#### SUPPLIED MATERIAL

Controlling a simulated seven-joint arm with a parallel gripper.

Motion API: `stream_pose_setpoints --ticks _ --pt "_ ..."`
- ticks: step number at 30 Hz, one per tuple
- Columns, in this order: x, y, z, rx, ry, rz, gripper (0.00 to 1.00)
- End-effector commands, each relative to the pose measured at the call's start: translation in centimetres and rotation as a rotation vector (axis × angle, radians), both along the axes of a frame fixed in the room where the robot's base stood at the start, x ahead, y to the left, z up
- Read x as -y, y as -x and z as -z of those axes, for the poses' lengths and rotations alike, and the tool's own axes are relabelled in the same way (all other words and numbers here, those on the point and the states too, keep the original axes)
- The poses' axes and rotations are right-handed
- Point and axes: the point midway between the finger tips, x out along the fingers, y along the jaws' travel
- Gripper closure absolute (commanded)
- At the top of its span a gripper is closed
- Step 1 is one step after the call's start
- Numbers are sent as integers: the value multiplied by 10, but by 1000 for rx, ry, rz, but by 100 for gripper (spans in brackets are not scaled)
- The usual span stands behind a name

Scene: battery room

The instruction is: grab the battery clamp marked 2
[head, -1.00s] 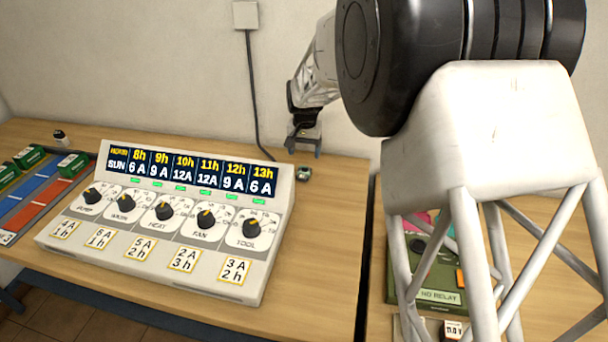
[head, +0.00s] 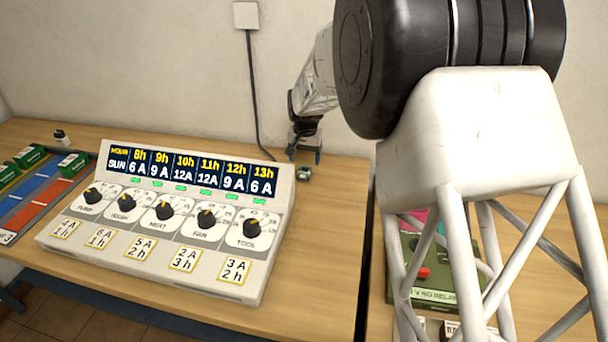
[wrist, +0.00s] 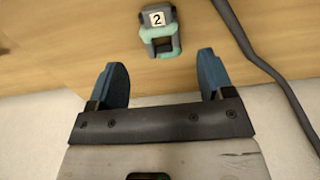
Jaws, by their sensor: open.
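The battery clamp marked 2 (wrist: 160,38) lies on the wooden table in the wrist view, grey and pale green with a white label reading 2. It also shows in the head view as a small dark and green piece (head: 304,174) behind the console's right end. My gripper (wrist: 163,72) is open and empty, its two blue fingers apart. In the wrist view the clamp lies just beyond the fingertips, roughly centred between them and not held. In the head view my gripper (head: 305,157) hangs close to the clamp, near the wall.
A white console (head: 160,215) with dials and a display stands left of the clamp. A dark cable (wrist: 262,65) runs down the wall beside the clamp. A green relay box (head: 430,270) sits on the right table, past a gap. Bare wood (head: 310,250) lies right of the console.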

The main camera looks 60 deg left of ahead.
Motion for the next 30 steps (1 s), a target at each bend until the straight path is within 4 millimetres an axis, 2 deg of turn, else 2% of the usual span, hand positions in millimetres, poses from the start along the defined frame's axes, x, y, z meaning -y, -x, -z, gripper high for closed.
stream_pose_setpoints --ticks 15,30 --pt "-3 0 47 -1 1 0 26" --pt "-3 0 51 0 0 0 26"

#### TASK TO CARRY OUT
Word for word, please, restate the lines of the listing from the one holding "[head, +0.00s]" down to the last line, leaving out any pictures.

#### RESPONSE TO THE TASK
[head, +0.00s] 
[wrist, +0.00s] 
Jaws, by their sensor: open.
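The battery clamp marked 2 (wrist: 160,38) lies on the wooden table in the wrist view, grey and pale green with a white label reading 2. It also shows in the head view as a small dark and green piece (head: 304,174) behind the console's right end. My gripper (wrist: 163,72) is open and empty, its two blue fingers apart. In the wrist view the clamp lies just beyond the fingertips, roughly centred between them and not held. In the head view my gripper (head: 305,157) hangs close to the clamp, near the wall.
A white console (head: 160,215) with dials and a display stands left of the clamp. A dark cable (wrist: 262,65) runs down the wall beside the clamp. A green relay box (head: 430,270) sits on the right table, past a gap. Bare wood (head: 310,250) lies right of the console.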

The main camera looks 60 deg left of ahead.
Motion for the next 30 steps (1 s), a target at each bend until the straight path is within 4 millimetres an axis, 2 deg of turn, else 2% of the usual span, hand positions in millimetres, poses from the start along the defined frame's axes, x, y, z meaning -y, -x, -z, gripper high for closed.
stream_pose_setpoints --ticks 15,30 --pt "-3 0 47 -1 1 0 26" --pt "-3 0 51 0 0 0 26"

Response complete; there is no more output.